The sleight of hand of a luxury hotel is to satisfy and surpass guests’ needs invisibly – to make so much luxury seem effortless. That same sleight of hand is applied in Amor Towles’ second novel, which is set almost entirely in the real-life Metropol, an Old World hotel that broke ground in 1899 and played host to decades of turmoil and new-nation building within its art nouveau walls. Towles takes this epic material and finesses it into a charming romp that never minimizes the horrors of Russia’s turbulent history.

At book’s beginning, Count Alexander Ros­tov is sentenced to lifelong house arrest in the Metropol. Relabeled a “Former Person” in the fledgling Soviet state, the count adapts to his confinement with a surprising malleability, finding the bright side to his reduced quarters and new purpose as headwaiter in the hotel’s restaurant, the Boyarsky, where apparatchiks and sultry screen stars dine and are destined to become players in the domino-tumble plot.

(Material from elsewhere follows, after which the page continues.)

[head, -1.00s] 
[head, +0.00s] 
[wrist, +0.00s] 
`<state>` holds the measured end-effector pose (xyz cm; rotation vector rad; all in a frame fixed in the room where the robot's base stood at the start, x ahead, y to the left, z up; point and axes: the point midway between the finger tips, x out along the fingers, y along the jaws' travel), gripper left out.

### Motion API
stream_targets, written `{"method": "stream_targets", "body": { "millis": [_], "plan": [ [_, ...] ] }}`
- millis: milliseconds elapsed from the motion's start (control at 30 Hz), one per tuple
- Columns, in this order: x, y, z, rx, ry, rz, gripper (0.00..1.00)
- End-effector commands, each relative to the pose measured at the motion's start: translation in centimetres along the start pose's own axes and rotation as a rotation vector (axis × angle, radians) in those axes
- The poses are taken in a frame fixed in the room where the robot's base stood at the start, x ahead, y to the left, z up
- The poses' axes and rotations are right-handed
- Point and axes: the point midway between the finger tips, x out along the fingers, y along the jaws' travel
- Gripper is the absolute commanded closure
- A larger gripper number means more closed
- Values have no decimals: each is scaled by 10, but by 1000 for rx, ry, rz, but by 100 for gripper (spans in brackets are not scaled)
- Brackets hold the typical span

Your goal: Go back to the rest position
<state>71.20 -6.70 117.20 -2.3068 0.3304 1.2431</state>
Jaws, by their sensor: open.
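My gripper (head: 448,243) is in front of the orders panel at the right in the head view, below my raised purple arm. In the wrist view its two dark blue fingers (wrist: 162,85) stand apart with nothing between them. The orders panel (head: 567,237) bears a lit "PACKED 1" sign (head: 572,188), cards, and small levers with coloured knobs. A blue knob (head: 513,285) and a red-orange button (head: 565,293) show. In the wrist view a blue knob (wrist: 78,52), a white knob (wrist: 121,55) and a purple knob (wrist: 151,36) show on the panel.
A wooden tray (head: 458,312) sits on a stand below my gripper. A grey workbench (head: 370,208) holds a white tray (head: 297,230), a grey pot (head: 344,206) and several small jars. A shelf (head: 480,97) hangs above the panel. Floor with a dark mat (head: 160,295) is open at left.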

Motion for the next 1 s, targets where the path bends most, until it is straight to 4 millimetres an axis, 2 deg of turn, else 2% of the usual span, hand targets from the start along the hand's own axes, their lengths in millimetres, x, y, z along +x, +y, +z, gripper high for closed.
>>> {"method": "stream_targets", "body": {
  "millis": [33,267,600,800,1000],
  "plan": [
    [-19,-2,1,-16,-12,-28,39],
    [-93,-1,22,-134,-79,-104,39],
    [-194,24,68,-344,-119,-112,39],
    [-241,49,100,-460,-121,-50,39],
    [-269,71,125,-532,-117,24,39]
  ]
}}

Towles unfurls his narrative in 32 years of stops-and-starts – lavishing attention on certain defining days, then skimming past whole years and announcing devastating fates in mere asides. This long game demands a close reading that is rewarded in the plot’s nesting-egg pleasures – the aha! moments when a bit player resurfaces to take center stage. (Towles occasionally delivers the reader a gentle tap, as in a footnote suggesting that a glanced-at character is “someone you should commit to memory, for years later he will have great bearing on the outcome of this tale.”) To a one, the many characters are vividly rendered, and none more so than our constant companion, the Count, an irresistible figure of both playfulness and probity.


A Gentleman in Moscow

by Amor Towles
Viking, 462 pp., $27

Amor Towles will speak about A Gentleman in Moscow in the session “The Tight Quarters of Time and Space,” with Maria Semple (Today Will Be Different) and moderator Amanda Eyre Ward, on Sun., Nov. 6, 3:30pm, in the Omni Ballroom, 700 San Jacinto.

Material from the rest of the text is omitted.